**GIVEN DATA:**
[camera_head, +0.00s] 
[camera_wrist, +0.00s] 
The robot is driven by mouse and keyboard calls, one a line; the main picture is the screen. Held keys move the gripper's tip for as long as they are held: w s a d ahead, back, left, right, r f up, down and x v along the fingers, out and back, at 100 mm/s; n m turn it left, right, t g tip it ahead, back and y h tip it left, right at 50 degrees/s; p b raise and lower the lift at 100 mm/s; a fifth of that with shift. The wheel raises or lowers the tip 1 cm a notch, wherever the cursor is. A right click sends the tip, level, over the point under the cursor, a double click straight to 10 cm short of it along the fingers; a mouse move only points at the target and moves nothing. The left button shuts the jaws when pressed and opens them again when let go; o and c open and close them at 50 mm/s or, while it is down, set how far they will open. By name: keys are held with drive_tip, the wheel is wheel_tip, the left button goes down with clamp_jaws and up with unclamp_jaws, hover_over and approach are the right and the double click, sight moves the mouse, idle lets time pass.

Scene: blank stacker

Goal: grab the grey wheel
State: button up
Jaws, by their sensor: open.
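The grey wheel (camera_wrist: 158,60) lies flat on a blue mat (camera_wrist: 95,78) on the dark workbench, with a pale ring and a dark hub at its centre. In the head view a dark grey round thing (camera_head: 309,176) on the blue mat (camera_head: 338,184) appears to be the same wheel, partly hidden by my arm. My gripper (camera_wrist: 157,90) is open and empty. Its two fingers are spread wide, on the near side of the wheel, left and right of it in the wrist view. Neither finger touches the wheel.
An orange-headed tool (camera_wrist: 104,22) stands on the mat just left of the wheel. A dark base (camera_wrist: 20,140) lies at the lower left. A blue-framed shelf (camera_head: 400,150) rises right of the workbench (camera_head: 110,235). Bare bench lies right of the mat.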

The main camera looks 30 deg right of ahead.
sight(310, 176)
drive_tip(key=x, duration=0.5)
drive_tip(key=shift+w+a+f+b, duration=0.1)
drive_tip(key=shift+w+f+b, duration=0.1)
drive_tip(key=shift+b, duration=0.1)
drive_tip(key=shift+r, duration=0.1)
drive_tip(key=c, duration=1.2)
* * *
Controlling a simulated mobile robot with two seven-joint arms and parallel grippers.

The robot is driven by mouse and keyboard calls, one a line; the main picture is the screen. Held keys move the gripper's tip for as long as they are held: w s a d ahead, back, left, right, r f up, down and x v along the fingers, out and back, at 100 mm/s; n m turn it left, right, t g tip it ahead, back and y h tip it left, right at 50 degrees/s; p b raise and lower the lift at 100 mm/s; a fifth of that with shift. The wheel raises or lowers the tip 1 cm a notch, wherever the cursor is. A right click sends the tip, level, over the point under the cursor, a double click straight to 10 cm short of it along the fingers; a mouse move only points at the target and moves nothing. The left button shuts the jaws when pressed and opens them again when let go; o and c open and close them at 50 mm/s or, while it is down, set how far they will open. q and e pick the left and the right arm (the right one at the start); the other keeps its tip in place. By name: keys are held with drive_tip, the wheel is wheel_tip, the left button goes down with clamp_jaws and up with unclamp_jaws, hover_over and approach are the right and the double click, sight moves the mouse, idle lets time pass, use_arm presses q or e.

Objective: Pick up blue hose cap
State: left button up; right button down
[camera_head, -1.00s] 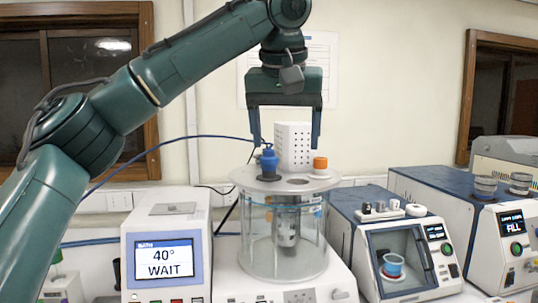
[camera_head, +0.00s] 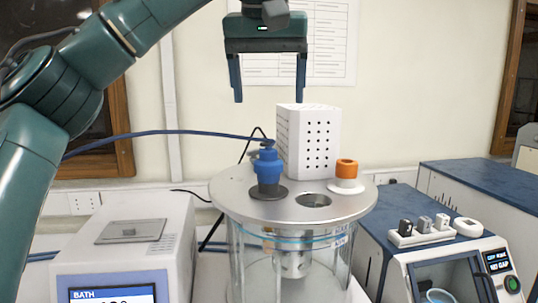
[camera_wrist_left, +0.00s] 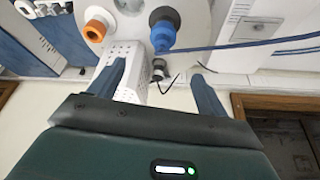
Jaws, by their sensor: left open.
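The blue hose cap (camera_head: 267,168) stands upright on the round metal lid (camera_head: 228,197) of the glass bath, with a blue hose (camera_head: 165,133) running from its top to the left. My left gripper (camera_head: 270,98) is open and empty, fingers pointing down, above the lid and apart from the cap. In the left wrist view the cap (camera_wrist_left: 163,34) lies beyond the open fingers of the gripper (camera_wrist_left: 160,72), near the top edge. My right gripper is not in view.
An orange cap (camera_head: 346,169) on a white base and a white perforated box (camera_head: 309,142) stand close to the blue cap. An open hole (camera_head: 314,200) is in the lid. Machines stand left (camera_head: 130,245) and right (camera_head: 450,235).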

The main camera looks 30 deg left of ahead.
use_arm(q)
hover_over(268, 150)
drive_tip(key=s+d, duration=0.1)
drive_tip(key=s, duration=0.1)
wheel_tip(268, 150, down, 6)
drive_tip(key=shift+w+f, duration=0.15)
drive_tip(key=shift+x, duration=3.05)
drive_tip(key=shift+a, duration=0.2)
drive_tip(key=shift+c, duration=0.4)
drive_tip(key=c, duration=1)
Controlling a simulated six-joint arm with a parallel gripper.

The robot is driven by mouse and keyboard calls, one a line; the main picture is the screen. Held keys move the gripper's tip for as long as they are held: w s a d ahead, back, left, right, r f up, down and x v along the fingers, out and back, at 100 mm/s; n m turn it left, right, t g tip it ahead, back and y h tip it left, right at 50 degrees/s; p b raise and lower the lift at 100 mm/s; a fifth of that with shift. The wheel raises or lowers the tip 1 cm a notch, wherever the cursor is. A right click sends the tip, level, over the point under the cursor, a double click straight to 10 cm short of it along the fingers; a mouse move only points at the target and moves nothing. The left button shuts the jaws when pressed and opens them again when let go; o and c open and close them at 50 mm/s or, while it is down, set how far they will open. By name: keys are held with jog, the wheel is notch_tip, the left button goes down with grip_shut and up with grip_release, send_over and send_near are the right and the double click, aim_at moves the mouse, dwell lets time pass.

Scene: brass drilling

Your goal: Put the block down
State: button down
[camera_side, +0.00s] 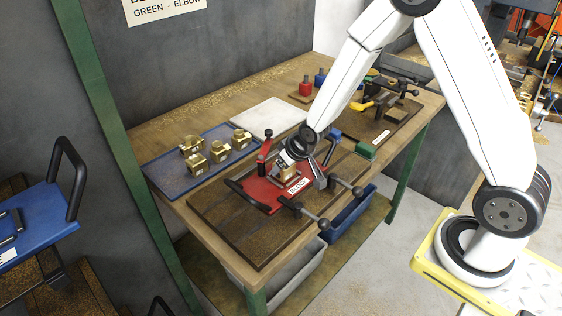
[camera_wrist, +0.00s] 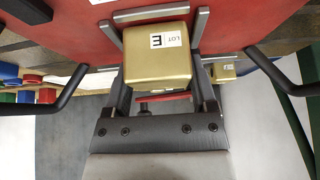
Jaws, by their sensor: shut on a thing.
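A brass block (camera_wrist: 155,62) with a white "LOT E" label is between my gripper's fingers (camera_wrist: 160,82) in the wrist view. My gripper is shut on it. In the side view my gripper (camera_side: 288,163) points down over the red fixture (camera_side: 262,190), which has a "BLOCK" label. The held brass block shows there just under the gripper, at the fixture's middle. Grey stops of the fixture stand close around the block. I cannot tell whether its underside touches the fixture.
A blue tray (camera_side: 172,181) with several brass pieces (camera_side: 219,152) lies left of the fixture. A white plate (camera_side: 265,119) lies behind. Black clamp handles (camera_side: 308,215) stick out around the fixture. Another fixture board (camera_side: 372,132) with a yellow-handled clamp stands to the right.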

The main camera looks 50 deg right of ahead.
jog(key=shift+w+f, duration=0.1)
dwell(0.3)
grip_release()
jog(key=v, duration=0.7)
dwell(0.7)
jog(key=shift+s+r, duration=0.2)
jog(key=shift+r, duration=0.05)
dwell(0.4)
---
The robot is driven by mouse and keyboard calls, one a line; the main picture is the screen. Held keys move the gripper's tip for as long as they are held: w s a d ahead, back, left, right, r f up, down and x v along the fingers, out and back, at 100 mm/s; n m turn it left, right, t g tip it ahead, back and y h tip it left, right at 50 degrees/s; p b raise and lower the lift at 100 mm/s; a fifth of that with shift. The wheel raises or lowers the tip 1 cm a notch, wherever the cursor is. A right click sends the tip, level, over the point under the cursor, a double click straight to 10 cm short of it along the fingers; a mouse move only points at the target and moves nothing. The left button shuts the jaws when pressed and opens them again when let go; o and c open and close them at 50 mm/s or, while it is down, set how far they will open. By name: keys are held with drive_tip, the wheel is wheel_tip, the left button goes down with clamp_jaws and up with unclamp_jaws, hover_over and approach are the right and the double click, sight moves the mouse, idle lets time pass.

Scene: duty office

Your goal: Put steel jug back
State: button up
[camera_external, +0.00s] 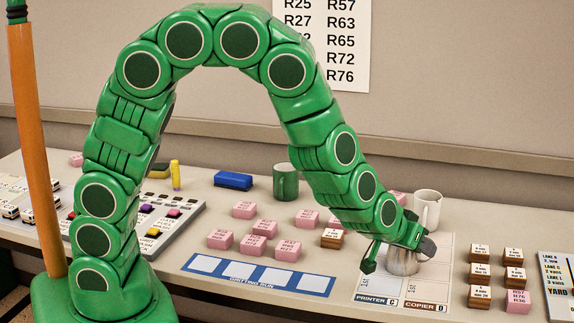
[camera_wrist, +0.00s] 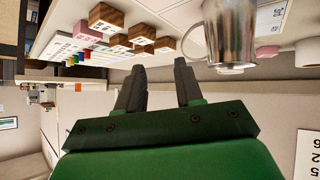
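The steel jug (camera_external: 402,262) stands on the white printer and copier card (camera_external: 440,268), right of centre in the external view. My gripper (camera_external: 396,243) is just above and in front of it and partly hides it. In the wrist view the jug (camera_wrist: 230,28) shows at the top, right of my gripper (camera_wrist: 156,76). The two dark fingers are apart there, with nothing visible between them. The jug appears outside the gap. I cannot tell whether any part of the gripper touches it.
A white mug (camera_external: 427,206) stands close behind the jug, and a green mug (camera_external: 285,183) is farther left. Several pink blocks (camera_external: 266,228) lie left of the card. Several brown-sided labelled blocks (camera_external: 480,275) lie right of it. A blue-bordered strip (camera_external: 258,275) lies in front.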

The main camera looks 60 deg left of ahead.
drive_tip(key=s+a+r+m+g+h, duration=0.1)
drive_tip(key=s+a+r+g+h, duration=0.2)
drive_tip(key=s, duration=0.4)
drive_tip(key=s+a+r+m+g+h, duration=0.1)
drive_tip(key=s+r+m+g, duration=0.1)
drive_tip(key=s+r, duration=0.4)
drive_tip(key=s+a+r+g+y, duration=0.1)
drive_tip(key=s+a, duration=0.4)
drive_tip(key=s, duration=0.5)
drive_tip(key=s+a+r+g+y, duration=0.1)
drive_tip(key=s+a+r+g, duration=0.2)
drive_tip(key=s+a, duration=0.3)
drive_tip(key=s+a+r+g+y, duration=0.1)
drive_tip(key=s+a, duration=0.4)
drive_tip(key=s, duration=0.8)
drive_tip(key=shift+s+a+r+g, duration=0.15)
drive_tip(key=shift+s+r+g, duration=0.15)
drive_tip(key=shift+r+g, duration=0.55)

**DO THIS:**
What is the number of lines that hold the string "joint"? Give it alone.

**RESPONSE BELOW:**
2